# [Material supplied]

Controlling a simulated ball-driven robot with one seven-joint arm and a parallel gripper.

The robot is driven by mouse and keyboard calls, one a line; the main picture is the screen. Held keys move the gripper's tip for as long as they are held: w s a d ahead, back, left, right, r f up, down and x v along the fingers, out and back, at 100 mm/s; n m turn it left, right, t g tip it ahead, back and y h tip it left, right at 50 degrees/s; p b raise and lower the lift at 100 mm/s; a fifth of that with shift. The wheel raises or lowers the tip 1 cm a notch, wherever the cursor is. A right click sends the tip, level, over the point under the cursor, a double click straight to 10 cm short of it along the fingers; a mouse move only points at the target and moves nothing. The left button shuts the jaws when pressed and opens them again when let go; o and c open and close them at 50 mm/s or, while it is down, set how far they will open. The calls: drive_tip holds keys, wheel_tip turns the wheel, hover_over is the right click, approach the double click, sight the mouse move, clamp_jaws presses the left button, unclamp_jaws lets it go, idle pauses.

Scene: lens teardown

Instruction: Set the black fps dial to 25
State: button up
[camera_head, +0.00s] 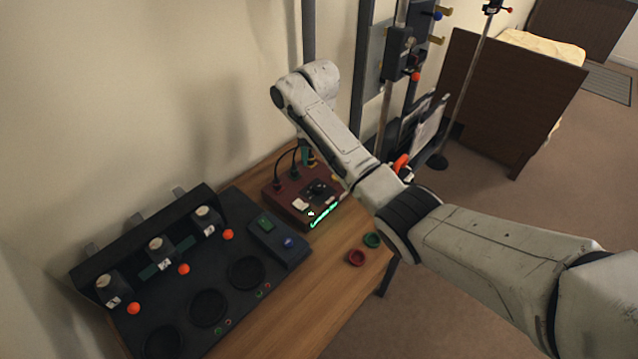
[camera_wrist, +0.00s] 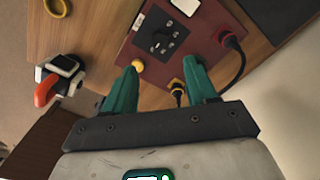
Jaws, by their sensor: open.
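The black fps dial (camera_wrist: 160,40) sits on a dark square plate with pale marks on top of a dark red box (camera_wrist: 201,38). In the head view the dial (camera_head: 318,188) is small, and the box (camera_head: 285,204) stands on the wooden table. The setting is too small to read. My gripper (camera_wrist: 163,66) is open, its two green fingers apart with nothing between them. In the wrist view the fingertips lie just below the dial plate, near the box's edge, apart from the dial. In the head view my arm mostly hides the gripper.
A yellow knob (camera_wrist: 138,65), a red plug (camera_wrist: 229,40) and a yellow plug (camera_wrist: 178,87) with black cables are near the fingers. A black station (camera_head: 250,229) fills the table's left.

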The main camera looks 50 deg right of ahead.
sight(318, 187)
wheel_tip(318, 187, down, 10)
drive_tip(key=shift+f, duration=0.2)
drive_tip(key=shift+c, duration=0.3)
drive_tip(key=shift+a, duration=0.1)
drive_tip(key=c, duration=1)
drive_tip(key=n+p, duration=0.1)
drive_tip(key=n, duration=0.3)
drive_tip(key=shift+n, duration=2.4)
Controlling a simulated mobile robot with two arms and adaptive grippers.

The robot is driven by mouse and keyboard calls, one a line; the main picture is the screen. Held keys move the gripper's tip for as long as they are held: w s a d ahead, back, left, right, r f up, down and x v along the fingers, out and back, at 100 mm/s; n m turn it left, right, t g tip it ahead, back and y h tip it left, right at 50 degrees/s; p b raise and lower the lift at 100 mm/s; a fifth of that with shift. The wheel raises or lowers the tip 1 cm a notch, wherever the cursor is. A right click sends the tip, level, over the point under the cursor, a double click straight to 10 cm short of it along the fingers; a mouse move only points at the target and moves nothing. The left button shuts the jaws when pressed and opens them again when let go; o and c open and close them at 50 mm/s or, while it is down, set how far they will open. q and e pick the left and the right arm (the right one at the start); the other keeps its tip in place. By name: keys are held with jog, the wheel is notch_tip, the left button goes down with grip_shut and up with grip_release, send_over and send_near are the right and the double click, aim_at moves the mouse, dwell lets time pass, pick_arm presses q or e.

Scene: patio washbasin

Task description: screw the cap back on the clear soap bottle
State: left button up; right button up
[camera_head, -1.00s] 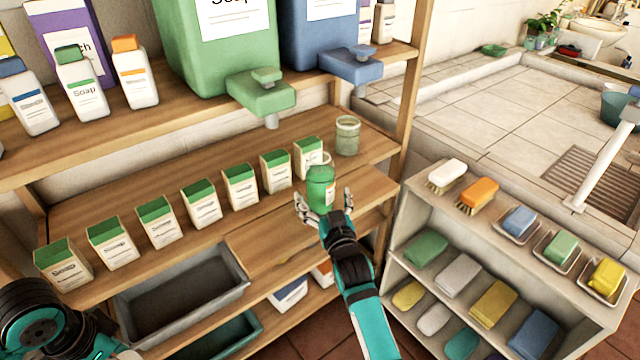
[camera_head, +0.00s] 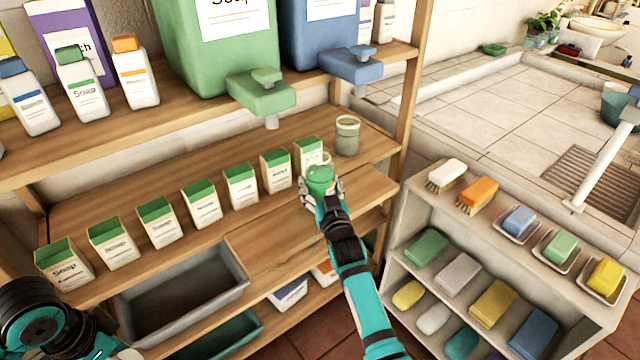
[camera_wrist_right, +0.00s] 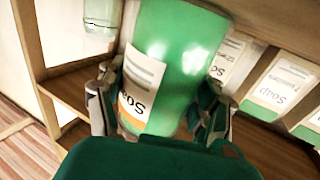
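A green soap bottle (camera_head: 321,176) with a white label stands on the lower wooden shelf, near its front right. A clear ring shape shows at its top; I cannot make out a separate cap. My right gripper (camera_head: 322,190) is around this bottle, one finger on each side. In the right wrist view the bottle (camera_wrist_right: 175,65) fills the space between the fingers (camera_wrist_right: 160,112); whether they press on it is unclear. A clear greenish jar (camera_head: 347,136) stands behind it, partly seen in the wrist view (camera_wrist_right: 102,15). My left gripper is out of view; only arm parts show.
Several green-topped soap cartons (camera_head: 201,205) line the shelf to the left. Large green (camera_head: 215,55) and blue (camera_head: 320,40) dispensers stand above. A grey bin (camera_head: 180,295) is below. Bare shelf (camera_head: 270,225) lies left of the bottle. A rack (camera_head: 410,205) with brushes and soaps stands right.

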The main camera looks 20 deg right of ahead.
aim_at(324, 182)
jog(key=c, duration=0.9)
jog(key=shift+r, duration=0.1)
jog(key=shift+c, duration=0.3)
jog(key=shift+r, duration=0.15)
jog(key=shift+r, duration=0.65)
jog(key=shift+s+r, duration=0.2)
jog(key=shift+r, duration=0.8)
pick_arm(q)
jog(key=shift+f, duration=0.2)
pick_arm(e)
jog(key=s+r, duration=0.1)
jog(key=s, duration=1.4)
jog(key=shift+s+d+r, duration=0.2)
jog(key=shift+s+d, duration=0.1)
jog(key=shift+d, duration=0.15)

# [What the task asks]
Go through the listing above and list every line that has the word "Controlling".

# [Output for this exercise]
Controlling a simulated ball-driven robot with one seven-joint arm and a parallel gripper.
Controlling a simulated mobile robot with two arms and adaptive grippers.

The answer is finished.